What exactly is table size in SAS HashTable specified by hashexp?

Question

I would like to have a little clarification on the definiton of a bucket in SAS hashtable. The question is exactly about the hashexp parameter.

According to the SAS DOCs, hashexp is:

The hash object's internal table size, where the size of the hash table is 2n.

The value of HASHEXP is used as a power-of-two exponent to create the hash table size. For example, a value of 4 for HASHEXP equates to a hash table size of 24, or 16. The maximum value for HASHEXP is 20.

The hash table size is not equal to the number of items that can be stored. Imagine the hash table as an array of 'buckets.' A hash table size of 16 would have 16 'buckets.' Each bucket can hold an infinite number of items. The efficiency of the hash table lies in the ability of the hashing function to map items to and retrieve items from the buckets.

You should set the hash table size relative to the amount of data in the hash object in order to maximize the efficiency of the hash object lookup routines. Try different HASHEXP values until you get the best result. For example, if the hash object contains one million items, a hash table size of 16 (HASHEXP = 4) would work, but not very efficiently. A hash table size of 512 or 1024 (HASHEXP = 9 or 10) would result in the best performance.

The question is what exactly is a hash table size, while it is not a amount of data in the hash object?
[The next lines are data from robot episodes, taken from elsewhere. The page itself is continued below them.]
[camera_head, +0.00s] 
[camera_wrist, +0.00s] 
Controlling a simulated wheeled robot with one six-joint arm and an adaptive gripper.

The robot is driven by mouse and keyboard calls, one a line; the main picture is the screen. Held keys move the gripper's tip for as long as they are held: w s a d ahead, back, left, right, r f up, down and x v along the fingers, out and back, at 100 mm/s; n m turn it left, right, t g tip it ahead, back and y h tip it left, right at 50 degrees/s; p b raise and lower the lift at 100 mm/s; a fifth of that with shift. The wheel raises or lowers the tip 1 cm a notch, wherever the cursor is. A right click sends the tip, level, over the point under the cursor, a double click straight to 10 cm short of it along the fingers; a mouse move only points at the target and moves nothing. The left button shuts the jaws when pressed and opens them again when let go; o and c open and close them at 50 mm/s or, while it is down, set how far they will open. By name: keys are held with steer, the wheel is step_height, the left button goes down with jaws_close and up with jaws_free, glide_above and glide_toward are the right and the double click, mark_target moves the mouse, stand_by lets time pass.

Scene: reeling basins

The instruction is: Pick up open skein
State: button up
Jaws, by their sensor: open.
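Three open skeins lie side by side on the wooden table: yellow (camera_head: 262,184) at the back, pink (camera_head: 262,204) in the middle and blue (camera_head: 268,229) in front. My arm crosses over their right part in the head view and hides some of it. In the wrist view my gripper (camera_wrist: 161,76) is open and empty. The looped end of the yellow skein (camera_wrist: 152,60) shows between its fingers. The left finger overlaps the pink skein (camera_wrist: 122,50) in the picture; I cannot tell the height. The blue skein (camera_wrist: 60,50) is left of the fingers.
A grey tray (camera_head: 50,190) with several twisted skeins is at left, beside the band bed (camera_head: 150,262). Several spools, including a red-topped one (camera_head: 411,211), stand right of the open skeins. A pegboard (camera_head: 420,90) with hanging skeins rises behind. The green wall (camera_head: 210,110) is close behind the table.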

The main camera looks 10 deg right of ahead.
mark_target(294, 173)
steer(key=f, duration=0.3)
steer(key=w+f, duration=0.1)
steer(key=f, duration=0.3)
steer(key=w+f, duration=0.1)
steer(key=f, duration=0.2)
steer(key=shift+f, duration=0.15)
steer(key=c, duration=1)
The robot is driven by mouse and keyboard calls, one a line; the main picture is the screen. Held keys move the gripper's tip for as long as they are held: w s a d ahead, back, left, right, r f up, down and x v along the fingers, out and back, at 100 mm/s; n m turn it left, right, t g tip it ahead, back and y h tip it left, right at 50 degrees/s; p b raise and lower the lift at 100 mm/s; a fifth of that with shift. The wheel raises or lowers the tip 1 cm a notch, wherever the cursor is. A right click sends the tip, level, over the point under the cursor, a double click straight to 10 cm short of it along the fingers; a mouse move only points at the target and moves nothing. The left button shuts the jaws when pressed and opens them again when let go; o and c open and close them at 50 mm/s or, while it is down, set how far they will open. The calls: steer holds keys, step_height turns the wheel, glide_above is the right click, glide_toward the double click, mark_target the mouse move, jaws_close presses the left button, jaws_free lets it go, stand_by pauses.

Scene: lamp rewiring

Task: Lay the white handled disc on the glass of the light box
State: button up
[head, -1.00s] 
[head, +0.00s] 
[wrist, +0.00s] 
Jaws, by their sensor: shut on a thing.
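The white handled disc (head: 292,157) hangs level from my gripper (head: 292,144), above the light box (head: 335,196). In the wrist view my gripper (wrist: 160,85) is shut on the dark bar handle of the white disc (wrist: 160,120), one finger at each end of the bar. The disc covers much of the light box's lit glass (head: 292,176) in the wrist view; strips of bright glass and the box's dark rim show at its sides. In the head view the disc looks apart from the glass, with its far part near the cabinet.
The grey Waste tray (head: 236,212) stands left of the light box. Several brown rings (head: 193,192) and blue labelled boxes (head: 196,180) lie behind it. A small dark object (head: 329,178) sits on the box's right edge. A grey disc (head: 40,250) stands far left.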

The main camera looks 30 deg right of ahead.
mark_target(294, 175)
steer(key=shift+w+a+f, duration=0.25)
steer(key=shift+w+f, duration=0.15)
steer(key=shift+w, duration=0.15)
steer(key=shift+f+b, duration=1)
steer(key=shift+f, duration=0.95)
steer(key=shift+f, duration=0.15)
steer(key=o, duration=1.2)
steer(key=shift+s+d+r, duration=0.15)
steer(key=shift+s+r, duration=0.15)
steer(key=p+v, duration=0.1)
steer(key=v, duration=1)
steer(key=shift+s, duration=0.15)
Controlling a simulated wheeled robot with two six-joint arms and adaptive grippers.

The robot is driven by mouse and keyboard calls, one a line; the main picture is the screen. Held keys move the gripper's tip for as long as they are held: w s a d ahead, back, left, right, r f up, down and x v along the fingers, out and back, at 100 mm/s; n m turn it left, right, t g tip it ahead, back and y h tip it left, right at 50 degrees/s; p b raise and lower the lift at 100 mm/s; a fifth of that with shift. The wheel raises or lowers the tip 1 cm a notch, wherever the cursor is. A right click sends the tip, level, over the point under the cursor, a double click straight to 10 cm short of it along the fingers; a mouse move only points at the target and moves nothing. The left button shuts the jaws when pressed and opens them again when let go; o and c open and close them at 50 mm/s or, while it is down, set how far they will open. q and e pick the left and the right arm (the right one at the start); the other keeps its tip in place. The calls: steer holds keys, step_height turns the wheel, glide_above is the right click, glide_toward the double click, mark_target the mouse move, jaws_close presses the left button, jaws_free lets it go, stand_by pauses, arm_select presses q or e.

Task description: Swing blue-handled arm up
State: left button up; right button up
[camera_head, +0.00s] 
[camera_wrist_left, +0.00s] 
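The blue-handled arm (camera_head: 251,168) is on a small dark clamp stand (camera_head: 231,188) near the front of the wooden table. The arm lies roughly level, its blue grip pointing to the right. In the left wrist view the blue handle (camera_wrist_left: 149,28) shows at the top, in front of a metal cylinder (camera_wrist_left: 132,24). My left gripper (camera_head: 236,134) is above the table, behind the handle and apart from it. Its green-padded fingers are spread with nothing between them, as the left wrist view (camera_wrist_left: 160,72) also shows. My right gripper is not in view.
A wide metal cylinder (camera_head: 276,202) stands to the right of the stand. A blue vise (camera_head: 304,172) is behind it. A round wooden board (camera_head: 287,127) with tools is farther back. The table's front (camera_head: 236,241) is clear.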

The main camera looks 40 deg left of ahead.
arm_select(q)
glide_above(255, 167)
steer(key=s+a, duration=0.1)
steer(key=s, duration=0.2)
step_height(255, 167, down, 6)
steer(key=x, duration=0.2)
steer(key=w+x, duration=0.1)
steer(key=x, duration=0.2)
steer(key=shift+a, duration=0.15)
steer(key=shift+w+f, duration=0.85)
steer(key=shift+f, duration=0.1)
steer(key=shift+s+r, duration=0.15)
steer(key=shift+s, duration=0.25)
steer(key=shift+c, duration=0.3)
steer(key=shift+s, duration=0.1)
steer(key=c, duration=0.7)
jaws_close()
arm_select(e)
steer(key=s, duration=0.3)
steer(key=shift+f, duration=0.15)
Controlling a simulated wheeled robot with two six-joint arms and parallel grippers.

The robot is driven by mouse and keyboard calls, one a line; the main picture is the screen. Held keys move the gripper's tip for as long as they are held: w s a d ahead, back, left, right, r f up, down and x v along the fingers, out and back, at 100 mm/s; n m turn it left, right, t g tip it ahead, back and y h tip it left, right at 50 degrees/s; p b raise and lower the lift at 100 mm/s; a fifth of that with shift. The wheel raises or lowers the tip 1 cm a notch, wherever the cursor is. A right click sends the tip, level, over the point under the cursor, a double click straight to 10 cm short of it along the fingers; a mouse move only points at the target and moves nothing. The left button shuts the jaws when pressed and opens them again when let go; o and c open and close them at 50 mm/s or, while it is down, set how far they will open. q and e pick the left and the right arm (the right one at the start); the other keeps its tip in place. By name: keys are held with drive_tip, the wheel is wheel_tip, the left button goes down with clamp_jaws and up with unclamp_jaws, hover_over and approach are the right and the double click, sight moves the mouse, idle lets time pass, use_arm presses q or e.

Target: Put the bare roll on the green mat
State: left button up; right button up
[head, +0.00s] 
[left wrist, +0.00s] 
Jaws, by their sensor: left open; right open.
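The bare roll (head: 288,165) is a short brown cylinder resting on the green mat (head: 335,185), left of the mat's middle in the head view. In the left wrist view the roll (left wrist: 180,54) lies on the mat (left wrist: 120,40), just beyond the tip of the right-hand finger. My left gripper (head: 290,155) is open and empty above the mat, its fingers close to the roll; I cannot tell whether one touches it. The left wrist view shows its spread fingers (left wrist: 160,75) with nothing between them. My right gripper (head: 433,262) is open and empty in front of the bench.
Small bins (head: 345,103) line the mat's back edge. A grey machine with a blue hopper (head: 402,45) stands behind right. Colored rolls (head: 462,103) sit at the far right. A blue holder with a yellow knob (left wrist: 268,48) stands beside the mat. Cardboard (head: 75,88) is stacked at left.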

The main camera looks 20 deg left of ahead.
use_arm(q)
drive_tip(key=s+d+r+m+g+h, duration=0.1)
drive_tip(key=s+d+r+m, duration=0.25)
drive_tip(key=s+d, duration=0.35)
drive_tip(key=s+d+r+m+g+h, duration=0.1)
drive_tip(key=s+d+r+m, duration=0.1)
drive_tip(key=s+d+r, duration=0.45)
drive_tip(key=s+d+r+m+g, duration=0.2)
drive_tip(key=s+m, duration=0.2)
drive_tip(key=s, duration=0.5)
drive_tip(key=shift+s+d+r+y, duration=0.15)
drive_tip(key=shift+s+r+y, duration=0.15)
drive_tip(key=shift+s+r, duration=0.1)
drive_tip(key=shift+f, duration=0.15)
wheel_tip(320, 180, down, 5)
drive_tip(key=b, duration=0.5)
Should it be understood as if we wanted to allocate as much memory as it may be neccessary but not less, no more. It is a power of two to get things work fast. But it does not limit the amount of data possibly used, it only indicates about how much is going to be used, right?

Answer 1

Paul Dorfman (the master of hashing) goes into a fair bit of detail on page 10 of this whitepaper:

http://www2.sas.com/proceedings/forum2008/037-2008.pdf

As I understand it, hashtables store their data in binary trees. Each bucket created by hashexp represents the number of binary trees that will be used to store the data. A hashexp of 0 would use a single tree, while a hashexp of 8 would use 256 trees. When a lookup is performed against the hash object, an internal algorithm determines which tree the key should exist in (based on the hashed value). It then checks that tree for the value. By automatically knowing which of the 256 trees to look in (for example) it would have saved itself 8 comparisons (2^8) when compared to a single binary tree.

The whole thing seems a lot more complex than that but that's my interpretation of why it works out faster.